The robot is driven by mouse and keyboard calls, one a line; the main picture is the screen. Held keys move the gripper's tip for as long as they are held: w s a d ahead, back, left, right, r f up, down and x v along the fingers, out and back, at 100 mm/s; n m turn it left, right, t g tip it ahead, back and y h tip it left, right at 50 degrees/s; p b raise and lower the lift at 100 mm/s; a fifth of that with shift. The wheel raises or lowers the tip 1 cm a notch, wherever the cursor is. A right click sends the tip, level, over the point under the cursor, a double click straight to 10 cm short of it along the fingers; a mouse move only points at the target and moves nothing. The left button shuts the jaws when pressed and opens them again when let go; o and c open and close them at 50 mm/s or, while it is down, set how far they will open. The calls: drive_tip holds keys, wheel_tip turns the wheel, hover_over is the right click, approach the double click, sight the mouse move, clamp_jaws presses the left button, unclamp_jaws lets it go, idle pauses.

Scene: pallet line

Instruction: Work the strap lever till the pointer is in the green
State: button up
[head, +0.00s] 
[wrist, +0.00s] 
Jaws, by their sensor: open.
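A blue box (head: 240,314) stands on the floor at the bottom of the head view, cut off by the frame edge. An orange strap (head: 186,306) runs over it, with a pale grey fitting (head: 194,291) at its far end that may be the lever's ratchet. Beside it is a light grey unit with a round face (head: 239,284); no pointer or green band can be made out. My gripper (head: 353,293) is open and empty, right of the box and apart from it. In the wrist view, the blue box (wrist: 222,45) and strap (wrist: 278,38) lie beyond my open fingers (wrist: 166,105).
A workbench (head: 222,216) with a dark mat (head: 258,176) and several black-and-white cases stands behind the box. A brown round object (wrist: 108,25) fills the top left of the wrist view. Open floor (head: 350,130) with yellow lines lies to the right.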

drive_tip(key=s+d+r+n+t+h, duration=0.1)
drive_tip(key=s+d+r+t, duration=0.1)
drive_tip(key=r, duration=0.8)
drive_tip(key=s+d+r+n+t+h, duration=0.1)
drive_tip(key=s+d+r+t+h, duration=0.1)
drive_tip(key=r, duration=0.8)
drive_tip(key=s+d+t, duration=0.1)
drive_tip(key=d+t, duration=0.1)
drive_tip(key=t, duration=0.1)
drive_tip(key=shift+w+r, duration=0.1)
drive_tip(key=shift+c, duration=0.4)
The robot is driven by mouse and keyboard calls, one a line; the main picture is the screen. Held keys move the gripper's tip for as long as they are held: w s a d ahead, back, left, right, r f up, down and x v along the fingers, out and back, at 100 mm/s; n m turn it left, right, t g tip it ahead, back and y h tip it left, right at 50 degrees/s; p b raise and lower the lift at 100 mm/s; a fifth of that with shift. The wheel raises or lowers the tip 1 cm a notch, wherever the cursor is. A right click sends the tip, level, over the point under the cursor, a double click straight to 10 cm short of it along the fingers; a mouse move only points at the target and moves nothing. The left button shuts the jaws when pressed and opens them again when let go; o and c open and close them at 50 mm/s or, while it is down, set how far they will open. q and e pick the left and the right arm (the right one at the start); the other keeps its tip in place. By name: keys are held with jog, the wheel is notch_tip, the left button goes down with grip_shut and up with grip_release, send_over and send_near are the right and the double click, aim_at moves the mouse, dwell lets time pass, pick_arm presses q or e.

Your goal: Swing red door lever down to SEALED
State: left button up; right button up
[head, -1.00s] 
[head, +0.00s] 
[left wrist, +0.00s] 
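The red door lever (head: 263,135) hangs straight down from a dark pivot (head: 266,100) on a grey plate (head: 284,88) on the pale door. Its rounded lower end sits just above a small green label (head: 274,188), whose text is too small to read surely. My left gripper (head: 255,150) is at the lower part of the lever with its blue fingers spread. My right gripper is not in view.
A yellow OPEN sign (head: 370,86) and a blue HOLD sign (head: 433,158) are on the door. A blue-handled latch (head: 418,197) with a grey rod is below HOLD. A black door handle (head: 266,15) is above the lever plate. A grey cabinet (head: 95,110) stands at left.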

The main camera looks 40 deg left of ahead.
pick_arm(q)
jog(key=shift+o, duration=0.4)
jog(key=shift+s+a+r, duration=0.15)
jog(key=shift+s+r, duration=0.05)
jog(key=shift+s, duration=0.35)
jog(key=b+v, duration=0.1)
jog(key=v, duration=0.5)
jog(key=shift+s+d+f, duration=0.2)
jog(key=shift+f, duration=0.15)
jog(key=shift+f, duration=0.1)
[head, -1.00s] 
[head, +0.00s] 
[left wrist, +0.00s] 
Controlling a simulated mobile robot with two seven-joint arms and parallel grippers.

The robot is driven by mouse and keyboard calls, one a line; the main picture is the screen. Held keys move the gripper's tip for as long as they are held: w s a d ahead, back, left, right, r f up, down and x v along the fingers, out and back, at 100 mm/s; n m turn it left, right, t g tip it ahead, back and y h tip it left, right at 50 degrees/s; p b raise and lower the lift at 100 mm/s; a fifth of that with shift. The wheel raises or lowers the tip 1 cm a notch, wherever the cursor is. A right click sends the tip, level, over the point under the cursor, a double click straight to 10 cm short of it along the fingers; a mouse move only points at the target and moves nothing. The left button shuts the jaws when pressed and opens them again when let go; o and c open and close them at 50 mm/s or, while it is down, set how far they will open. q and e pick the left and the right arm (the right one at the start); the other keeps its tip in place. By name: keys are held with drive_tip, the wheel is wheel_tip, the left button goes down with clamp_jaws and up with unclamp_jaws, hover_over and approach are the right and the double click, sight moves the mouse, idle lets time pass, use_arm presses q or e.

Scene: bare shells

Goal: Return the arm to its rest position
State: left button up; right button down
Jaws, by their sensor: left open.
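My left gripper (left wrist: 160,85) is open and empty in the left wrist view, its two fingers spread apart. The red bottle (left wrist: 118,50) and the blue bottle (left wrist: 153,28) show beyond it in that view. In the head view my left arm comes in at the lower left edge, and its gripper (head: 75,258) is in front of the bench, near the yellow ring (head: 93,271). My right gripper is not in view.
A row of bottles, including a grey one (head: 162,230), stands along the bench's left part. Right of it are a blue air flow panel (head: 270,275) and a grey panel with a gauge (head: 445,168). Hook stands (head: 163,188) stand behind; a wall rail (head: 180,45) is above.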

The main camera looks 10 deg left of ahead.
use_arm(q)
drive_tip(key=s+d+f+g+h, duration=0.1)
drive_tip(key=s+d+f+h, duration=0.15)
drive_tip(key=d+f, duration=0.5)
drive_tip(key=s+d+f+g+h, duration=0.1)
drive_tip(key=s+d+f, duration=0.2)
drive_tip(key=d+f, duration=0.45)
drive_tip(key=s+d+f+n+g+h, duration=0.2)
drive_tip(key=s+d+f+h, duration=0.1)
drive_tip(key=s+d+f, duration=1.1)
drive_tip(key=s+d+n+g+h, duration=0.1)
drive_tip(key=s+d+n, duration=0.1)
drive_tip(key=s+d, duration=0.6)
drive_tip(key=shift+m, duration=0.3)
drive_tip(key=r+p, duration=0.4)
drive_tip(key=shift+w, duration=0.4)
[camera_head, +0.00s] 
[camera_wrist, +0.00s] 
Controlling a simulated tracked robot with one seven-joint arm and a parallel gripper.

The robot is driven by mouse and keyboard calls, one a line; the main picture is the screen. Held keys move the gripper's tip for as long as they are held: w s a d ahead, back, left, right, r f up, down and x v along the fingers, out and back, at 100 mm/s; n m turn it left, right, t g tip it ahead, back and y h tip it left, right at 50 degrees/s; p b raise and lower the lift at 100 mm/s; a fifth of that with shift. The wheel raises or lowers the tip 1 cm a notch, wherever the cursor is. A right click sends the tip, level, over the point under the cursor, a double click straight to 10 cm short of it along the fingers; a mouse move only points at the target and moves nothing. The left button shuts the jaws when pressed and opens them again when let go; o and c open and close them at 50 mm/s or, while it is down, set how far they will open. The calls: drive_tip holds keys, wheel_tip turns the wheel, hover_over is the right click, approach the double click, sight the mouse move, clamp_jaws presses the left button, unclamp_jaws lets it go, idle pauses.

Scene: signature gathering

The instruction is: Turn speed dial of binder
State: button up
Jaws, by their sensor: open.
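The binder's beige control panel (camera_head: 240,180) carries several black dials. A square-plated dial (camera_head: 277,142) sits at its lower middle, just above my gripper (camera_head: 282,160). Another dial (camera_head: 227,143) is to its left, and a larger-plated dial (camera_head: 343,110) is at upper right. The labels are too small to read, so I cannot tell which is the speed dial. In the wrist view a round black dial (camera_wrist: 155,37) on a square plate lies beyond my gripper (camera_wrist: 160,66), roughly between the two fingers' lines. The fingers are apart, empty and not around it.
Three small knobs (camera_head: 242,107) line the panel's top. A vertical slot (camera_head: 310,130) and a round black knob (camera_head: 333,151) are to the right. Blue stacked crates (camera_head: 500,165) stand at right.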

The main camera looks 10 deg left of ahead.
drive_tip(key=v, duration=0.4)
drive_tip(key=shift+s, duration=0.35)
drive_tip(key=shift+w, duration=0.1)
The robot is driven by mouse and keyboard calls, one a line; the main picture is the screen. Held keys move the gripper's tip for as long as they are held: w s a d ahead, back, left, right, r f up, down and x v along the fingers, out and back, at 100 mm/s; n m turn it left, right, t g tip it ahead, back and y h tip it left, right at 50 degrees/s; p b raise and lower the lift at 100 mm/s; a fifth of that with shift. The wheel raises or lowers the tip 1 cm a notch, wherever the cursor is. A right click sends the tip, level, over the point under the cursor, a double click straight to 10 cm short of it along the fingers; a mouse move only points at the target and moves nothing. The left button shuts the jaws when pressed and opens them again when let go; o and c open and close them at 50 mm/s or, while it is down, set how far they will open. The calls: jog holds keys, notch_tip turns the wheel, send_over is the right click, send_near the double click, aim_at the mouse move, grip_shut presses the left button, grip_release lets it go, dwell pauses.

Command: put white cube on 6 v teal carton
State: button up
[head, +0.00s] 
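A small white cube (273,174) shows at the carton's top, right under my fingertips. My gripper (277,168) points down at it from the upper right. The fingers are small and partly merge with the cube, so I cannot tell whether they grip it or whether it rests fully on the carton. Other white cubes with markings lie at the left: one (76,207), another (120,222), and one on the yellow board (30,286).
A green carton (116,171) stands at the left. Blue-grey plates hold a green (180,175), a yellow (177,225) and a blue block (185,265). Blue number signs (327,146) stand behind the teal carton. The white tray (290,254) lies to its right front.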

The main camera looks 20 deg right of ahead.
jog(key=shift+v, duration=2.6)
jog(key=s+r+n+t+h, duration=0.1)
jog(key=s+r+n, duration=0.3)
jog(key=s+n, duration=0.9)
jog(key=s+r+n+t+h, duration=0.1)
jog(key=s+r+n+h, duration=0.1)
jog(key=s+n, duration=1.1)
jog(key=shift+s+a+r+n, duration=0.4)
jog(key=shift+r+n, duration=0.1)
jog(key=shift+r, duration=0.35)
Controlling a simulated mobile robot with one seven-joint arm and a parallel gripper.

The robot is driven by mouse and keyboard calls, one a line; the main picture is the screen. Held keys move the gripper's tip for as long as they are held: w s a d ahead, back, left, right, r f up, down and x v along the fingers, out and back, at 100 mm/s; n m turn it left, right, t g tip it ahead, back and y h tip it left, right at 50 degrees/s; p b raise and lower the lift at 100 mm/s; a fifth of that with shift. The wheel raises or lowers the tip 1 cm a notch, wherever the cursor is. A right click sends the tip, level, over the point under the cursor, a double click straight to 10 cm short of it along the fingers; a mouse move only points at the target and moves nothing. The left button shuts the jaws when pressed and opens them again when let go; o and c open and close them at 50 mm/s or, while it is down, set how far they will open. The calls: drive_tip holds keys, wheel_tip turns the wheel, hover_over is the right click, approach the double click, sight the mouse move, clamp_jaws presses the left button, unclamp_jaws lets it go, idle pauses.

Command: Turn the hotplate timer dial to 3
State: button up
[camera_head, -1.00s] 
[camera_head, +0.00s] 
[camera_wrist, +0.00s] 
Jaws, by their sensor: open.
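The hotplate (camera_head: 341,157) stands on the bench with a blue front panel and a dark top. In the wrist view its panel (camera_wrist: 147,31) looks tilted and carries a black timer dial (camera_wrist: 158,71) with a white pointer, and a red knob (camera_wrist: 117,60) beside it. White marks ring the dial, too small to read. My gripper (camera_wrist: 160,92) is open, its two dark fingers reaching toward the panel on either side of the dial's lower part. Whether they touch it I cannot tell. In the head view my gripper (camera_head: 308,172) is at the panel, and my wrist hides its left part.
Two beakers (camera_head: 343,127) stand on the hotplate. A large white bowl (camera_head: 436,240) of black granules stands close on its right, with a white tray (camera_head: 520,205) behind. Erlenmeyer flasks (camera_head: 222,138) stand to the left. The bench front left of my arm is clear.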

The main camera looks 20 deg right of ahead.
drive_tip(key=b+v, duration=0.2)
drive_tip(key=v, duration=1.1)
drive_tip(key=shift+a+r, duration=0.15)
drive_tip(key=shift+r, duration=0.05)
◇ ◇ ◇
### PROBLEM TO WORK ON
As listed above, the lines from the line with "Your goal: Swing" to the line with "Controlling a simulated mobile robot with two" are to be echoed exactly, with both ends included and nothing added.

### THE OUTPUT
Your goal: Swing red door lever down to SEALED
State: left button up; right button up
[head, -1.00s] 
[head, +0.00s] 
[left wrist, +0.00s] 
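The red door lever (head: 263,135) hangs straight down from a dark pivot (head: 266,100) on a grey plate (head: 284,88) on the pale door. Its rounded lower end sits just above a small green label (head: 274,188), whose text is too small to read surely. My left gripper (head: 255,150) is at the lower part of the lever with its blue fingers spread. My right gripper is not in view.
A yellow OPEN sign (head: 370,86) and a blue HOLD sign (head: 433,158) are on the door. A blue-handled latch (head: 418,197) with a grey rod is below HOLD. A black door handle (head: 266,15) is above the lever plate. A grey cabinet (head: 95,110) stands at left.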

The main camera looks 40 deg left of ahead.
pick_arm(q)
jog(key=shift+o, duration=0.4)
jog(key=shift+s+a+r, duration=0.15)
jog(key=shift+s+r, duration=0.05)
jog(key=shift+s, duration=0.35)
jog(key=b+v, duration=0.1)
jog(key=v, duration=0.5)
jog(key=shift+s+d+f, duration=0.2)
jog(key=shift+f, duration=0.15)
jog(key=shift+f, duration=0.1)
[head, -1.00s] 
[head, +0.00s] 
[left wrist, +0.00s] 
Controlling a simulated mobile robot with two seven-joint arms and parallel grippers.

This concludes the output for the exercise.